Here I am as an adult and for the most part I have all the stuff I want. Mark and I have come a long way through the years. We started our life together with nothing but a few pieces of furniture we brought from our parent’s homes. Each year we’ve grown a little bit richer and yet there is still the desire that if we just had a bit more we could be happier. I still browse through Realtor.com from time to time checking out the bigger houses and occasionally wish I could replace my entire wardrobe with clothes from nicer stores than Old Navy and Target (no offense as I love these stores).
Recently I had the opportunity to get the feel of both fame and fortune. I sat next to a woman at the television studio before Lissa’s interview. I didn’t even realize she was famous. She walked in fidgeting with her phone. Apparently, it wasn’t working. Being connected was an absolute necessity in her world. She had a day filled with appointments including a telephone interview with NPR that same afternoon. I was beside her as she made the call to her cell carrier and for the first time truly understood what it meant to feel someone else’s energy. Her world was crashing down upon her because she didn’t have a cell phone. It might sound like I’m picking on her a bit, but I really am not. This was her world…one of fame. In order to stay in the position she is in, she must keep all these balls in the air and that includes the ability to make and answer the calls that are constantly coming in. I’ve dreamed of her life without even grasping just what it means and what has to be sacrificed to live it.
I also met someone who was ultra-wealthy. This person had everything money could buy, yet longed for deep friendships and connections with like-minded people. I looked around their amazing home and knew in that moment the grass isn’t always greener and money will not buy happiness.

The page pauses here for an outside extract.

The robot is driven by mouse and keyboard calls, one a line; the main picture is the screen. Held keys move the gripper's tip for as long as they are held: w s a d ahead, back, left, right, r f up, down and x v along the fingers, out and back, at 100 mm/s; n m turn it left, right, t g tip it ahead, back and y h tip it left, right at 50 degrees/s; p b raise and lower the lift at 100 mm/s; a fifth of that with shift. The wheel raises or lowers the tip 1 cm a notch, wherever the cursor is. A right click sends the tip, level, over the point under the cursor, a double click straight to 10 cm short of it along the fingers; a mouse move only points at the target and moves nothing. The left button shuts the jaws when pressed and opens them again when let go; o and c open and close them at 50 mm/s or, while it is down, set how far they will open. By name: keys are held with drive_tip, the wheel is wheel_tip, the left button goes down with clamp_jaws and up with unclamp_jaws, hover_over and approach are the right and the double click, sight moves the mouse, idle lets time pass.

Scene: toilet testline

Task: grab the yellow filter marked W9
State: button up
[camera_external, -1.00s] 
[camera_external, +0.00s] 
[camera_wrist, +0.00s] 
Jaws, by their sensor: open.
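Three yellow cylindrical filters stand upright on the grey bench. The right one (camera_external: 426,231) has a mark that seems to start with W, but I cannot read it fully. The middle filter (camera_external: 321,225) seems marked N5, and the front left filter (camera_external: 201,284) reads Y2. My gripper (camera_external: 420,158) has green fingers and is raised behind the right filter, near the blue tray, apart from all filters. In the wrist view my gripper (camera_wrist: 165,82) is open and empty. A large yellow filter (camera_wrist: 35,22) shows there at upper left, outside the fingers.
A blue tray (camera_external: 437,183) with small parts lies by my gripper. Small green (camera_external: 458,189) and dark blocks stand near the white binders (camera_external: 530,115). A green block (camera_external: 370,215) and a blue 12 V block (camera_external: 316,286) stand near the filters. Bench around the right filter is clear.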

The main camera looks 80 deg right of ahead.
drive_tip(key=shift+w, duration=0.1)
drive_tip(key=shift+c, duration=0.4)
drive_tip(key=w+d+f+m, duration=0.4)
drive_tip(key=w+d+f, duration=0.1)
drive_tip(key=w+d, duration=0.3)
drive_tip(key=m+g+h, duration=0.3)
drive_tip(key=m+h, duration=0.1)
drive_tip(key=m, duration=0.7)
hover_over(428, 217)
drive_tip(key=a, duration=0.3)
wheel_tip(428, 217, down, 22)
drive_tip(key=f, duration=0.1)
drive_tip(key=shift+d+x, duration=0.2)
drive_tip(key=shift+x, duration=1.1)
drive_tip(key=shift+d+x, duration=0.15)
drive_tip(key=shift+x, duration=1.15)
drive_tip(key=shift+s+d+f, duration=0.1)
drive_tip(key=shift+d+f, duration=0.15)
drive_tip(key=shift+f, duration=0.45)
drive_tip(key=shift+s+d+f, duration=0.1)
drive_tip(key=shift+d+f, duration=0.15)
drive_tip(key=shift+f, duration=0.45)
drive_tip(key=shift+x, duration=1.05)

I’ve alluded to this topic in my last two posts. I wrote about realizing my big dream wasn’t really right for me and about how we miss opportunities to do things that are great for ourselves and the people in our small circle by trying to fit labels. This is just an extension of that. I think ultimately the motivation behind the choices we make has to be pure and beneficial. If we are doing things just to get rich or famous, we will probably find ourselves less than full-filled. My advice to myself (and you if you dare to take it) is to seek to give, help, connect, and heal and perhaps by following that path the stars in my eyes will be transformed.